Of course, not everything that the tabloids have done has been so admirable – from phone hacking to bribery to doorstepping the innocent.

On the one hand, Jason is a figure of satire – ready to sell his soul, if only he can find a Fleet Street editor to buy. On the other hand, Jason is truly horrified by this apparently unstoppable flow of knife crimes and wants to do something about it.

And if in the process it helps his career, what’s the problem?

Jason’s problem is that he suspects that Liam may well have a celebrity connection, secretly fathered by a major premiership footballer. But he can’t prove it. How far will he go, how much is he prepared to trick, cheat and finagle to get that front page?

I had to write the novel to find out. And as I wrote, part of me was shocked at what he turned out to be capable of doing. Yet part of me loved his breath-taking effrontery, his naive yet beguiling way of crashing through walls that I would have never dared do.

I found myself wanting him to succeed, somehow to overcome each new disaster, despite all the darker, more corrupt, people around him.

When I first spoke to my (then) agent about Liam Glass and how topical it seemed, he warned me that novels don’t chase topicality. However, it seems that some themes stay topical, and will probably remain so for much longer.

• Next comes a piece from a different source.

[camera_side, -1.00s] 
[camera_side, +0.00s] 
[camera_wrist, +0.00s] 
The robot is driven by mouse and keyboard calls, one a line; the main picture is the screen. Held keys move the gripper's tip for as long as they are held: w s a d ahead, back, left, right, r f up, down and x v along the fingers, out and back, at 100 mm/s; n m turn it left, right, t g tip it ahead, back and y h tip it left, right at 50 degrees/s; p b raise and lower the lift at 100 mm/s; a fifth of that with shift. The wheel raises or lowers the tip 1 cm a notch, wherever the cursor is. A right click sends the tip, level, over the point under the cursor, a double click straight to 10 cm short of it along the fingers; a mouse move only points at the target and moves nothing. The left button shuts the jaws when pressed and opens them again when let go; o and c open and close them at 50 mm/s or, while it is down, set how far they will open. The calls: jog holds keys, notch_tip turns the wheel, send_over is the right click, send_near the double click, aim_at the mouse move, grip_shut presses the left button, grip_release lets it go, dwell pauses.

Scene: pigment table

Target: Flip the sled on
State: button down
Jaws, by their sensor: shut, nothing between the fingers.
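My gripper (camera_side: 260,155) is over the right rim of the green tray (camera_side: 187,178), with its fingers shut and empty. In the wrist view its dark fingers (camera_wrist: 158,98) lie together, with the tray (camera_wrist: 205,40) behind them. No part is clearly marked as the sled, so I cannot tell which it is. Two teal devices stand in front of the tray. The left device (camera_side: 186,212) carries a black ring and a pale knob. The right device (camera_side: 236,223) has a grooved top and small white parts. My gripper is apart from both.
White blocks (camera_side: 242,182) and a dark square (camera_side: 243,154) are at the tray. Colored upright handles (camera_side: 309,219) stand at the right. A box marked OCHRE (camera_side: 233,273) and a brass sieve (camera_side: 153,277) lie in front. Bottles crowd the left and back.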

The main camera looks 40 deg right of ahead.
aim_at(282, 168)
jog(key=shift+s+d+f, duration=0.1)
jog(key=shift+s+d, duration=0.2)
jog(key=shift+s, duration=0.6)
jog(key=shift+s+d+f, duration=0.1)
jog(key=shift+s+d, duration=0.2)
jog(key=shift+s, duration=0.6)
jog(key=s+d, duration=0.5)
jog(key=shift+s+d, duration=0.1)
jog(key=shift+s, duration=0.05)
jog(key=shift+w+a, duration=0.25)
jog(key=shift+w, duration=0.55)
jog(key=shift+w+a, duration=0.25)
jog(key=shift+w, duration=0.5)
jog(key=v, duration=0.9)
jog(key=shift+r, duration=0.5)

And now today, seven years later, we have another fractious election, with probably yet another to come, with newspapers content to peddle fake news and knife crime on the rise. How things change!

 

Teenage footballer Liam Glass is stabbed on an estate next to London’s Regents Park and, with an eye to the main chance, journalist Jason Crowthorne sets out to make the most of the story and build a crusade against teenage knife-crime.

In the following 24 hours, Jason creates his campaign, hiding a scoop from rival journalists and avoiding arrest. But other powerful figures are determined to exploit the boy’s story as much as they can, and they have fewer scruples!